The request :: Filter the records for lines holding the string "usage".

..........

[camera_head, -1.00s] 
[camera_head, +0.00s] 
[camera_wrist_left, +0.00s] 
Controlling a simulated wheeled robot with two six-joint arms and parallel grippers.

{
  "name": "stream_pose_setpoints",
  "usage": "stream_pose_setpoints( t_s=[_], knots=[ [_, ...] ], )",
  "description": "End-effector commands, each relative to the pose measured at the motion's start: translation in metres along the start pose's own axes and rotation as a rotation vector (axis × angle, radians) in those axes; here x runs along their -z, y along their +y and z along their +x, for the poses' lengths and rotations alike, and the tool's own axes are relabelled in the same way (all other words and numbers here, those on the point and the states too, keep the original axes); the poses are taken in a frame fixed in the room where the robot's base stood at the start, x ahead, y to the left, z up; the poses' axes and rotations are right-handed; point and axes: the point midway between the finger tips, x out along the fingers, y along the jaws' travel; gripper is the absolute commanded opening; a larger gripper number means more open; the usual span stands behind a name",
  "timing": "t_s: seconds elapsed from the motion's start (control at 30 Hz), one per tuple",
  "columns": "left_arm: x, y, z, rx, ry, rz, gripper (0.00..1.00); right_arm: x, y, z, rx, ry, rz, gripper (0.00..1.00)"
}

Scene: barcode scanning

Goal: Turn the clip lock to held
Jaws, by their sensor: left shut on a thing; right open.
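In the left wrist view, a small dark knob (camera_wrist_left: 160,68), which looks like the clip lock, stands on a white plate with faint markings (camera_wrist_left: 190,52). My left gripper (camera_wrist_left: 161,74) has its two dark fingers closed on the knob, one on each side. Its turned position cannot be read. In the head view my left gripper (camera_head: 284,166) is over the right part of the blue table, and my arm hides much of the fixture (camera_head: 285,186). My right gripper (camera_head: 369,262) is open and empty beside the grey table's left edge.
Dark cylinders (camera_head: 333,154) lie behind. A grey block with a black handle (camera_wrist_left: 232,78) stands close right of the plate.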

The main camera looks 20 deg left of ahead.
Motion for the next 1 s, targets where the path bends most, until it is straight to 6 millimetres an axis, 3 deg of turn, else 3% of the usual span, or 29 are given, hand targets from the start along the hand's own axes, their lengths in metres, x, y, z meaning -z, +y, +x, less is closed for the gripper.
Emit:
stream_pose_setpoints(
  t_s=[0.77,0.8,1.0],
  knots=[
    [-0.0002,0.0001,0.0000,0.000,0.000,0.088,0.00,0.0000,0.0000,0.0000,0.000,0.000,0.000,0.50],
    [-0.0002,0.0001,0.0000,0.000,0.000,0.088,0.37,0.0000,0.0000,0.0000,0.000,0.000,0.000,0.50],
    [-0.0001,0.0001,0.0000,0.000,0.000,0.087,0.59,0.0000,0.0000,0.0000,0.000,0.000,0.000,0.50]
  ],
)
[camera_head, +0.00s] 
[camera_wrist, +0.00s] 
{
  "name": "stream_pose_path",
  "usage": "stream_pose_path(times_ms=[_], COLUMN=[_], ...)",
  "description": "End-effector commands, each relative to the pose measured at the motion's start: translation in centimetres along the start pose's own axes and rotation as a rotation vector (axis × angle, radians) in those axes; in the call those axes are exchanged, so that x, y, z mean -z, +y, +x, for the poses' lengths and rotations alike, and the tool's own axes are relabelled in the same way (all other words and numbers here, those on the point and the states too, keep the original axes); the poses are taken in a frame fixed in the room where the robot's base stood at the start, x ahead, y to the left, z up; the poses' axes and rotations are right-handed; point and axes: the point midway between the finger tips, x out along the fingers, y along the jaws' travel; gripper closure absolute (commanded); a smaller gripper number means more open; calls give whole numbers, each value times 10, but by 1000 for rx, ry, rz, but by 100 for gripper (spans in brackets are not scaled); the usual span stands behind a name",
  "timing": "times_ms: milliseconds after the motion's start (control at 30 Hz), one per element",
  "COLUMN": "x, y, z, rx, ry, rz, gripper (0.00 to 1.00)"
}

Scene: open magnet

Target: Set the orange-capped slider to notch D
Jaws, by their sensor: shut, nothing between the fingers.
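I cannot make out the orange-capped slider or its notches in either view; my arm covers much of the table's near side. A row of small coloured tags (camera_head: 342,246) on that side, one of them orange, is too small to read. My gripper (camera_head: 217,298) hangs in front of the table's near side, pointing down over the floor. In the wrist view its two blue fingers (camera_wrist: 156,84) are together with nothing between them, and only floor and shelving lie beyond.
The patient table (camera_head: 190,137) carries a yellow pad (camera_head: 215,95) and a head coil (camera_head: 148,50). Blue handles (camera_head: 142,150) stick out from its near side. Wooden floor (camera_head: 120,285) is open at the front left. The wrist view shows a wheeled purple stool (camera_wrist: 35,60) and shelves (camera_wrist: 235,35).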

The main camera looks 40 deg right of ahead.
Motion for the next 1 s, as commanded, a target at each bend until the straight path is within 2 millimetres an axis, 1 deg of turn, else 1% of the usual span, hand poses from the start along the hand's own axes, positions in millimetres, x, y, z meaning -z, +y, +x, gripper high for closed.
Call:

..........

The response ::
  "usage": "stream_pose_setpoints( t_s=[_], knots=[ [_, ...] ], )",
  "usage": "stream_pose_path(times_ms=[_], COLUMN=[_], ...)",

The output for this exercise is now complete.